Паровозы Черепановых

Поделись знанием:
Перейти к: навигация, поиск

Парово́зы Черепа́новых — первые паровозы, построенные в России. Первый паровоз был построен в 1833 году, второй — в 1835. Железнодорожный путь, по которому ходили паровозы, имел ширину колеи 2 аршина и 5 вершков, то есть 1645 мм.





Первый паровоз

Первый паровоз был построен Ефимом и Мироном, отцом и сыном Черепановыми в 1833 году на Выйском заводе, входившем в состав Нижнетагильских заводов. Испытания паровоза начались в августе 1834 года.

Устройство этого паровоза и история его создания были описаны в пятом номере «Горного журнала» за 1835 год. Из этой статьи нам известно, что при создании паровоза Черепановы столкнулись с несколькими техническими проблемами. В частности первоначально котёл не давал достаточно жара, и не производил необходимое количество пара. Также перед Черепановыми встала проблема создания устройства реверса, которое позволяло менять направление движения паровоза без разворота. Обе технические проблемы были удачно разрешены инженерами Черепановыми.
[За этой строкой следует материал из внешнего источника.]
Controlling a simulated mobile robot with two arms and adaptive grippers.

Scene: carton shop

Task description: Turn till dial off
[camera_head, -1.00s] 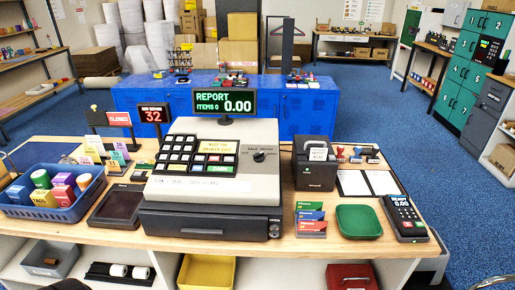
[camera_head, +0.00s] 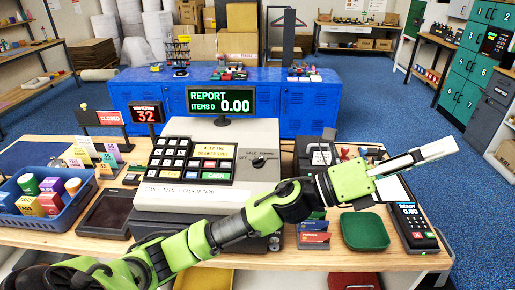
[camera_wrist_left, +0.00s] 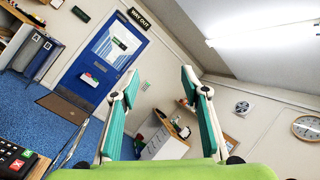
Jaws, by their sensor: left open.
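The till (camera_head: 222,131) stands in the middle of the counter. Its dark dial (camera_head: 261,161) sits on the grey panel right of the keys, with small lettering around it. The till's display (camera_head: 221,101) reads REPORT and 0.00. My left arm crosses in front of the till, hiding part of its drawer front. My left gripper (camera_head: 428,154) is right of the dial, well away from it, pointing right above the card terminal. In the left wrist view its fingers (camera_wrist_left: 160,80) are spread apart with nothing between them. My right gripper is not in view.
A blue basket (camera_head: 55,216) of coloured items stands left. A green tray (camera_head: 364,231), a card terminal (camera_head: 413,227) and coloured cards (camera_head: 313,233) are on the right. A countdown sign (camera_head: 146,113) stands behind the till's left side. The space above the dial is clear.
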«Горный журнал» писал, что первая проблема была решена увеличением числа дымогарных труб (количество которых было доведено до восьмидесяти), а вторая — при помощи механизма, состоявшего из эксцентрического колеса, приводившего в движение паровые золотники, которые регулировали направление впуска пара в цилиндр.

«Горный журнал» приводит следующие сведения о технических характеристиках паровоза:

Сухопутный пароход, ими устроенный, ходит ныне в обе стороны по нарочно приготовленным на длине 400 сажень (853,5 м) чугунным колёсопроводам. Пароход их неоднократно был в действии и показал на деле, что может возить более 200 пуд (3,3 тонны) тяжести со скоростью от 12 до 15 вёрст в час (13 — 16 км/ч). Самый пароход состоит из цилиндрического котла длиною 5 1/2 футов (1676 мм) диаметром 3 футов (914 мм) и из двух паровых лежачих цилиндра длиной 9 дюймов (229 мм), в диаметре 7 дюймов (178 мм).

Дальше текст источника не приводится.